— start of Material provided —
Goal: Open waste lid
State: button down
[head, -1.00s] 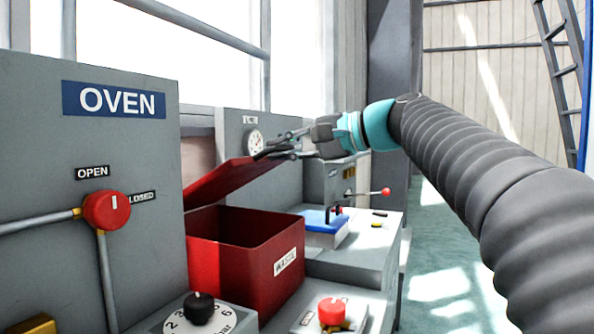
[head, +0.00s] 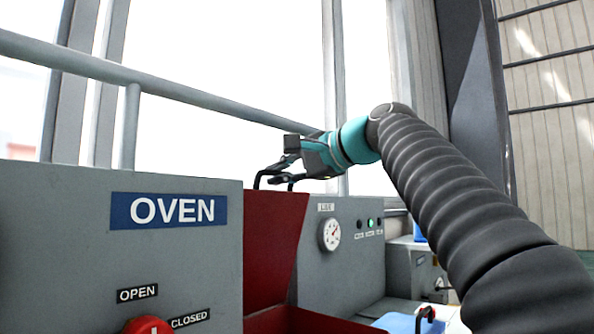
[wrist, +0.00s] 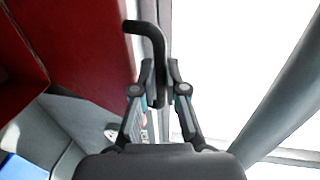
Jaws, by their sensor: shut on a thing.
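The red waste lid (head: 272,235) stands nearly upright at the back of the red waste box (head: 310,321), whose top shows at the bottom edge of the head view. The rest of the box is out of frame. The lid's black bent handle (head: 262,178) is at its top edge. My gripper (head: 284,172) is shut on this handle. In the wrist view the handle (wrist: 151,33) runs between the two fingers of my gripper (wrist: 160,88). The red lid (wrist: 98,45) lies to the left there.
The grey oven panel (head: 60,240) with a red knob (head: 148,326) stands left of the lid. A grey unit with a round gauge (head: 330,235) is just right of it. A horizontal rail (head: 180,90) runs along the windows behind, close to my gripper.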

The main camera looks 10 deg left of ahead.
— end of Material provided —
• Problem
Output precisely the lines in the material above from the line containing "State: button down" through its last line, and omit pictures.

• Right answer
State: button down
[head, -1.00s] 
[head, +0.00s] 
[wrist, +0.00s] 
Jaws, by their sensor: shut on a thing.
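The red waste lid (head: 272,235) stands nearly upright at the back of the red waste box (head: 310,321), whose top shows at the bottom edge of the head view. The rest of the box is out of frame. The lid's black bent handle (head: 262,178) is at its top edge. My gripper (head: 284,172) is shut on this handle. In the wrist view the handle (wrist: 151,33) runs between the two fingers of my gripper (wrist: 160,88). The red lid (wrist: 98,45) lies to the left there.
The grey oven panel (head: 60,240) with a red knob (head: 148,326) stands left of the lid. A grey unit with a round gauge (head: 330,235) is just right of it. A horizontal rail (head: 180,90) runs along the windows behind, close to my gripper.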

The main camera looks 10 deg left of ahead.

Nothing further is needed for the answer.